Exercise aim
Transcribe every line, keeping it exact.

.....

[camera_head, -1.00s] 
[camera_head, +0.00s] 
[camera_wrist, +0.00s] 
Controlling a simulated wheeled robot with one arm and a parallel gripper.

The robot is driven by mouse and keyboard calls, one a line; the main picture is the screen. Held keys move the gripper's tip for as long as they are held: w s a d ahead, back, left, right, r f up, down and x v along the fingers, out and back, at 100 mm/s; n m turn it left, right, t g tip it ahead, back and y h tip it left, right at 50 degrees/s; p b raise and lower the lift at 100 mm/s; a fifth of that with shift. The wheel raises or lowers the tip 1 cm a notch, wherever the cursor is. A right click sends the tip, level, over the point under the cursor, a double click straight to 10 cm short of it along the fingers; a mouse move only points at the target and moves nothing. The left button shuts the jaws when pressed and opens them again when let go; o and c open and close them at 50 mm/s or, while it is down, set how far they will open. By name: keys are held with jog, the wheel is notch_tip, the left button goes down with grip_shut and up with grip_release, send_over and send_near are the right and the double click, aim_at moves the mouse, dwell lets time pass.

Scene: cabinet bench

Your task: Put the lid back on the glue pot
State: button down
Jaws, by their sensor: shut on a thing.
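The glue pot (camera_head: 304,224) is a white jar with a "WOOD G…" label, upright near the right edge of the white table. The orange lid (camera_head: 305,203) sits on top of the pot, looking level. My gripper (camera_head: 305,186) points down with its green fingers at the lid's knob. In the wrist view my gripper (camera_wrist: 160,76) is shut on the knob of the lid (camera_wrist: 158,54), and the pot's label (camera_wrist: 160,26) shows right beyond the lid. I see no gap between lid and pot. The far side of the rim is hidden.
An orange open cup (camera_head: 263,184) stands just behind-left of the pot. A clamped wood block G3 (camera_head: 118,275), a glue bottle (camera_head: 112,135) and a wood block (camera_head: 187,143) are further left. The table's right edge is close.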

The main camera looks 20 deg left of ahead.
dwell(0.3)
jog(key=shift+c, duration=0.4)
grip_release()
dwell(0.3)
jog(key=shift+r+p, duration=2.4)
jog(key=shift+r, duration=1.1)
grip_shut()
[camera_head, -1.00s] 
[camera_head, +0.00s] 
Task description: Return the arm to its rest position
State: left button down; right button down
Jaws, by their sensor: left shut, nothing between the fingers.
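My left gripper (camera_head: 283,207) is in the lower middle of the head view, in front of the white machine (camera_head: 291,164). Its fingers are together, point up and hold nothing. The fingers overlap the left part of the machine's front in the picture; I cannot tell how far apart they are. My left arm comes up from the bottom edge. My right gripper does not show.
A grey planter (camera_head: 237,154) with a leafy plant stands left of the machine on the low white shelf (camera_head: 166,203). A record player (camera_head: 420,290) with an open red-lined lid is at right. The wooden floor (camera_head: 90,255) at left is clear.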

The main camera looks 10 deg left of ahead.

.....

The result
[camera_head, -1.00s] 
[camera_head, +0.00s] 
[camera_wrist, +0.00s] 
Controlling a simulated wheeled robot with one arm and a parallel gripper.

The robot is driven by mouse and keyboard calls, one a line; the main picture is the screen. Held keys move the gripper's tip for as long as they are held: w s a d ahead, back, left, right, r f up, down and x v along the fingers, out and back, at 100 mm/s; n m turn it left, right, t g tip it ahead, back and y h tip it left, right at 50 degrees/s; p b raise and lower the lift at 100 mm/s; a fifth of that with shift. The wheel raises or lowers the tip 1 cm a notch, wherever the cursor is. A right click sends the tip, level, over the point under the cursor, a double click straight to 10 cm short of it along the fingers; a mouse move only points at the target and moves nothing. The left button shuts the jaws when pressed and opens them again when let go; o and c open and close them at 50 mm/s or, while it is down, set how far they will open. By name: keys are held with jog, the wheel is notch_tip, the left button goes down with grip_shut and up with grip_release, send_over and send_near are the right and the double click, aim_at moves the mouse, dwell lets time pass.

Scene: cabinet bench

Your task: Put the lid back on the glue pot
State: button down
Jaws, by their sensor: shut on a thing.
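The glue pot (camera_head: 304,224) is a white jar with a "WOOD G…" label, upright near the right edge of the white table. The orange lid (camera_head: 305,203) sits on top of the pot, looking level. My gripper (camera_head: 305,186) points down with its green fingers at the lid's knob. In the wrist view my gripper (camera_wrist: 160,76) is shut on the knob of the lid (camera_wrist: 158,54), and the pot's label (camera_wrist: 160,26) shows right beyond the lid. I see no gap between lid and pot. The far side of the rim is hidden.
An orange open cup (camera_head: 263,184) stands just behind-left of the pot. A clamped wood block G3 (camera_head: 118,275), a glue bottle (camera_head: 112,135) and a wood block (camera_head: 187,143) are further left. The table's right edge is close.

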The main camera looks 20 deg left of ahead.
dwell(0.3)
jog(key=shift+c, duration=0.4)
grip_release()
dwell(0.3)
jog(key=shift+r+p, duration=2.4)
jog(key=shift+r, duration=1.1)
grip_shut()
[camera_head, -1.00s] 
[camera_head, +0.00s] 
Task description: Return the arm to its rest position
State: left button down; right button down
Jaws, by their sensor: left shut, nothing between the fingers.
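My left gripper (camera_head: 283,207) is in the lower middle of the head view, in front of the white machine (camera_head: 291,164). Its fingers are together, point up and hold nothing. The fingers overlap the left part of the machine's front in the picture; I cannot tell how far apart they are. My left arm comes up from the bottom edge. My right gripper does not show.
A grey planter (camera_head: 237,154) with a leafy plant stands left of the machine on the low white shelf (camera_head: 166,203). A record player (camera_head: 420,290) with an open red-lined lid is at right. The wooden floor (camera_head: 90,255) at left is clear.

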The main camera looks 10 deg left of ahead.

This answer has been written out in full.